Shoppers Grow Cautious and Creative as Food Prices Climb

How far will $100 go at the supermarket? Not as far as in 2019.

While food inflation has slowed in recent months, costs continue to climb at the grocery store, The Wall Street Journal (WSJ) reported Thursday (April 4). It analyzed NielsenIQ data on various commonly purchased goods that were valued at a total of $100 five years ago. That same grocery list costs nearly $37 more today, with the price of some items, including eggs and sports drinks, jumping more than 40%.
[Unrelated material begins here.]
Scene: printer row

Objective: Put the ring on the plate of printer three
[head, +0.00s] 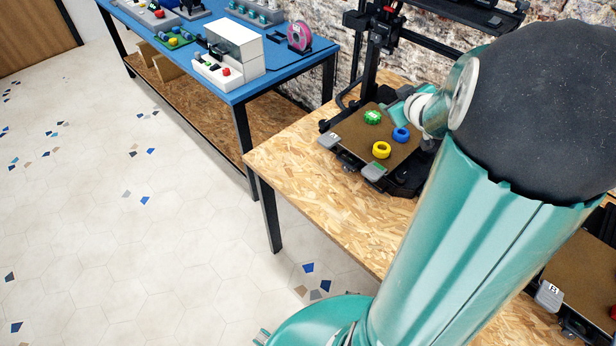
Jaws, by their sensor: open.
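A yellow ring (381,150) and a blue ring (401,134) lie on the brown plate (352,134) of the printer at the upper middle. A green toothed piece (373,117) lies on the same plate, behind the yellow ring. Part of my gripper (402,113) shows over the right side of this plate, close above the blue ring in the picture. It is open; its fingertips are not clear, and I see nothing held. Another printer's brown plate (582,268) shows at the lower right, partly behind my arm. Its front tab (549,295) has a mark that I cannot read surely.
The printers stand on a chipboard table (305,165). A blue table (300,72) at the upper left bears a white box-shaped device (235,50), a pink spool (299,37) and other items. A red thing (613,312) is cut off at the right edge. The tiled floor at left is clear.
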Food company executives have said they needed to raise prices to offset their own costs for things like ingredients, transportation and labor, according to the report. Meanwhile, politicians have criticized food makers over “shrinkflation,” a term for when companies reduce the size or amount of their products while keeping prices the same.

“Some companies are trying to pull a fast one by shrinking the products little by little and hoping you won’t notice,” President Joe Biden said in a video message ahead of this year’s Super Bowl. “Give me a break. The American public is tired of being played for suckers. I’m calling on companies to put a stop to this. Let’s make sure businesses do the right thing now.”

The president’s comments follow a 2023 report on shrinkflation from Sen. Bob Casey of Pennsylvania which noted that the cost of snacks like Doritos had gone up by 26.4% since January 2019, with shrinking portions accounting for 9.8% of the increase.

Food inflation has led some shoppers to become creative, per the WSJ report. For example, one shopper interviewed in the report said she tries to think of trips to the supermarket like raids “depicted in apocalyptic novels,” where the object is to restock her kitchen while spending as little as possible.

Meanwhile, PYMNTS Intelligence found that consumers are more cautious in their spending habits. More than 60% said price is a factor in deciding what to buy, while 29% said it is the most important factor.

“Similarly, when deciding where to shop, more than 48% say price shapes their decision, with 25% saying it is the most significant consideration,” PYMNTS wrote this month.

In addition, nearly 43% of consumers said sales, promotions and discounts help them decide what to buy, while 42% said this is a factor in determining where they shop.